IoT World Europe: Siemens' Chief Shares Best, Worst of IIoT

Devina Pasta, chief digitalization officer of Siemens' power and gas division, lays out her favorite Industrial IoT case study at IoT World Europe and explains how “pilot purgatory” can be avoided.

Art Wittmann

June 14, 2018

3 Min Read
head shot of Siemens' Devina Pasta, Siemens chief digitalization officer

Devina Pasta brings a decade of digital industrial experience to her role at Siemens. Previously she oversaw trains and heavy industry; now she’s responsible for digital transformation in the energy sector.

The Siemens chief digitalization officer for power and gas took the stage multiple times at IoT World Europe and TechXLR8 this week, as a keynote speaker, panelist and TechXLR8 “change maker”, to share her considerable wisdom around digital transformation. When the time came to highlight one industrial digital example that all others should take note of, one in particular sprang to mind.

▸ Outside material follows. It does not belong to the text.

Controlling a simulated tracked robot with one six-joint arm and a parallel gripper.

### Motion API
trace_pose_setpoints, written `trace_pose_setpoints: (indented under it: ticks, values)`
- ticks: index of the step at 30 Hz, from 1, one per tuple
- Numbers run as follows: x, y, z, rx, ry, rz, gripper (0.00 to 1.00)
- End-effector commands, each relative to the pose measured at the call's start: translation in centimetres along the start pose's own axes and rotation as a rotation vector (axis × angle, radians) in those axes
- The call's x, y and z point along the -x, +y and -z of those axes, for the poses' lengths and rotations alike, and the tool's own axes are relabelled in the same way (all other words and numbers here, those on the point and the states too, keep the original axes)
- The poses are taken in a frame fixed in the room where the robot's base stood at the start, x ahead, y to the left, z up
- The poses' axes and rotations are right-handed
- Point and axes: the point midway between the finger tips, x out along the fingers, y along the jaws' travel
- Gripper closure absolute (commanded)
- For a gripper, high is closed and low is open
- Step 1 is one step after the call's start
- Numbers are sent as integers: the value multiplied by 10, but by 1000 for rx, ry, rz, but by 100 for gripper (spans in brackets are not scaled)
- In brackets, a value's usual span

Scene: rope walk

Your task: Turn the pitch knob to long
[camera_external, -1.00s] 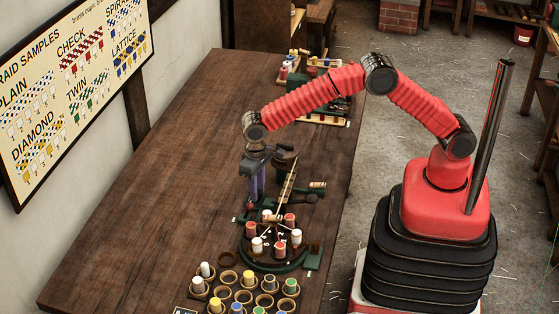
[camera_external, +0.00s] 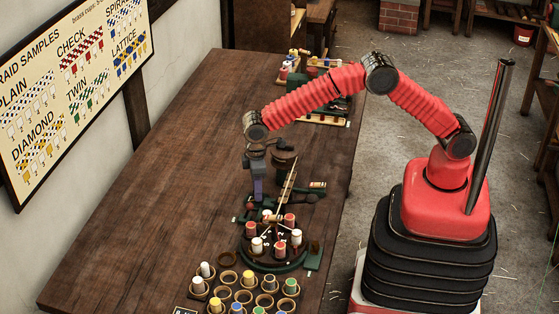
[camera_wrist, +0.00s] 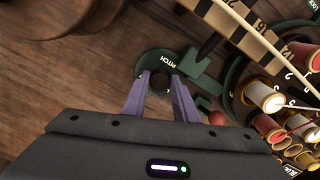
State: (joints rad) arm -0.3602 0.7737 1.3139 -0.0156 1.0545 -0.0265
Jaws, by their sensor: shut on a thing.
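The pitch knob (camera_wrist: 160,80) is a dark knob on a round green plate (camera_wrist: 150,62) marked "PITCH". In the wrist view its top shows between the two purple fingertips of my gripper (camera_wrist: 161,88). My gripper is shut on the knob, with a finger on each side. The scale marks around the knob are mostly hidden by the fingers, so its setting cannot be read. In the outside view my gripper (camera_external: 258,194) points straight down at the green machine's far end; the knob itself is hidden there.
The braiding machine's round carrier plate (camera_external: 262,264) holds red and white bobbins. A red ball (camera_wrist: 217,118) sits near the right finger. Cups with bobbins (camera_external: 245,296) stand in front. The table (camera_external: 170,180) is clear to the left.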

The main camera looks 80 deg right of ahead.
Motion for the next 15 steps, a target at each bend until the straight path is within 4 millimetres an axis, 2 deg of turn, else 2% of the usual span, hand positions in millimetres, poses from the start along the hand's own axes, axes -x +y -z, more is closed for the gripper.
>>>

A rail operator client of Siemens was competing against a flight covering the same route and needed more passengers. They had the edge when it came to journey time, but only narrowly – a 20-minute delay was all it would take to make flying a preferable option. Frequent delays would be particularly disastrous to their business.

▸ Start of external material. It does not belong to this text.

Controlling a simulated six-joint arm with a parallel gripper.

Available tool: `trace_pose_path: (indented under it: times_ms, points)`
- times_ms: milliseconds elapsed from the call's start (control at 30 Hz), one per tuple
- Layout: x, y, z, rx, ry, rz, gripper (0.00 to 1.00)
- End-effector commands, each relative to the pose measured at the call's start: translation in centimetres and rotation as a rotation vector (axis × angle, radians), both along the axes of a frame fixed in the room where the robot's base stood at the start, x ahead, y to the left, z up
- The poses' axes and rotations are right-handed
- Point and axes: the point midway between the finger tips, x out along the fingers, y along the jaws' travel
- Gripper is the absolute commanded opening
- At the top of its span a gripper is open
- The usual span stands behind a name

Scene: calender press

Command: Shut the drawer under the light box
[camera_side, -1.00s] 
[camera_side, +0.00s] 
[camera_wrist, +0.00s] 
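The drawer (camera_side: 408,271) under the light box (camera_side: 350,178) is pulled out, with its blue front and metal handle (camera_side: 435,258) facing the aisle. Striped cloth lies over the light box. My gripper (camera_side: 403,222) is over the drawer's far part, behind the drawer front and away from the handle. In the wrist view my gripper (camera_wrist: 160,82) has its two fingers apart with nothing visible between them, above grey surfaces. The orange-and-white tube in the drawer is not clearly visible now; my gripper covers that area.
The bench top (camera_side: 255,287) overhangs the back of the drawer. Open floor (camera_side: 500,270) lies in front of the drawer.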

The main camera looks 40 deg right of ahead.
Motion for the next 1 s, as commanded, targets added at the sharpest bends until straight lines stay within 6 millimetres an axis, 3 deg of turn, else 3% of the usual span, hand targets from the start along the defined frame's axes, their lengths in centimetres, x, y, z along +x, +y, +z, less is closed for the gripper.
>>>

Through the combination of many sensors, advanced analytics reporting on train components and predictive maintenance, that rail operator now sees 99.9 percent of its trains run on time. More importantly, they saw a 60 percent increase in passengers switching from plane to train.

The Siemens’ chief also shared her recommendations for avoiding “pilot purgatory,” where IoT projects stall at the pilot phase and are never fully rolled out. She emphasized the need for domain “know-how,” where the team running the project has comprehensive data analytics skills and the relevant experience of putting those talents to use in their particular industry.

[IoT World Europe in London is where industrial enterprises learn to put IoT to work and reap the commercial benefits. Get your tickets and free visitor tickets now.]

The platform in use must be suited to scaling, as the ability to run a pilot does not mean the same platform can scale to cover an entire business. Similarly the information technology and operations technology teams involved must be seamlessly in sync, Pasta says. It’s easy to run a pilot and think all IT/OT issues have been resolved, only to discover that the surface has only been scratched and the bigger pictures brings many more problems with it.

The main theme at this year’s IoT World Europe seems to be dispelling the assumptions of recent years. The Government Technology Agency of Singapore (GovTech) showed that governments don’t have to move slowly when trying new technology – and made it abundantly clear why Singapore is commonly hailed as the world’s smartest city. Airbus Defence & Space said that the value of any new technology or partner should be quickly measured by the revenue they generate, and nothing less. Not too long ago, many were saying that the ROI of these ventures could only be judged in the long term.

Every sector has a clear leader in the IoT space to relate too. It appears there’s now no excuse for industrial companies not to learn from those best practices and get to work on their own IoT strategies, for pilots and beyond.